──────── DATA EXCERPT ────────

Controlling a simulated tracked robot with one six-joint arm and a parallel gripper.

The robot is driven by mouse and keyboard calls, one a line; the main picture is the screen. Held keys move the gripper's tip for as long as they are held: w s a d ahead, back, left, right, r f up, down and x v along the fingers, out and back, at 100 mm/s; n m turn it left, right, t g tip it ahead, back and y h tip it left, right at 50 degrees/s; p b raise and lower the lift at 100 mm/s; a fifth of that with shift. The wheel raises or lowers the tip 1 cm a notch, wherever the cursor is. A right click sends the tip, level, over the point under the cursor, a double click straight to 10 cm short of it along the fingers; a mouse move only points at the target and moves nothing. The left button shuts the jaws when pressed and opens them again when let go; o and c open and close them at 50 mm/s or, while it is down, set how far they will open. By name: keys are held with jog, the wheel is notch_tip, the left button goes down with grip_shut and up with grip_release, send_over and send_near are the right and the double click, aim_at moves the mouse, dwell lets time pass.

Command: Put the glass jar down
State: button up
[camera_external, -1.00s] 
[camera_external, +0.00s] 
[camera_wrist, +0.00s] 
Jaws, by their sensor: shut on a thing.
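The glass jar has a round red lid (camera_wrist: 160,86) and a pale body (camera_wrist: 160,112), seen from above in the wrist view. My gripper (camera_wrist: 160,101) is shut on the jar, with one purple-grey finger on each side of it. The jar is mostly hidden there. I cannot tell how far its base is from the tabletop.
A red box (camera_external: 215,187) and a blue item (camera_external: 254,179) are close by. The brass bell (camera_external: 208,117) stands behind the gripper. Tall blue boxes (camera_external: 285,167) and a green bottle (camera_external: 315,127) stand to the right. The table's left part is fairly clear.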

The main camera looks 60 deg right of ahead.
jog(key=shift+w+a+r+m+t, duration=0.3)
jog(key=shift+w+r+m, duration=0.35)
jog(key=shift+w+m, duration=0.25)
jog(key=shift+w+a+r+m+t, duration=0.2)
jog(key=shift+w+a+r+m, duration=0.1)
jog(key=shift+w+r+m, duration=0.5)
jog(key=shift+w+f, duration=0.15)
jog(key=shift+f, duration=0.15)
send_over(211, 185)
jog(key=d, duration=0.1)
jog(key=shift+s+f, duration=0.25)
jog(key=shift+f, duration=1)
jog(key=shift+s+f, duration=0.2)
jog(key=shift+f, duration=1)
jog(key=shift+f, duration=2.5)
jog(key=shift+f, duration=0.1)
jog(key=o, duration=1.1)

────────

__WHAT YOU NEED TO DO__
State the count of lines above containing the string "robot", and add nothing to it.

__COMPLETE RESPONSE__
2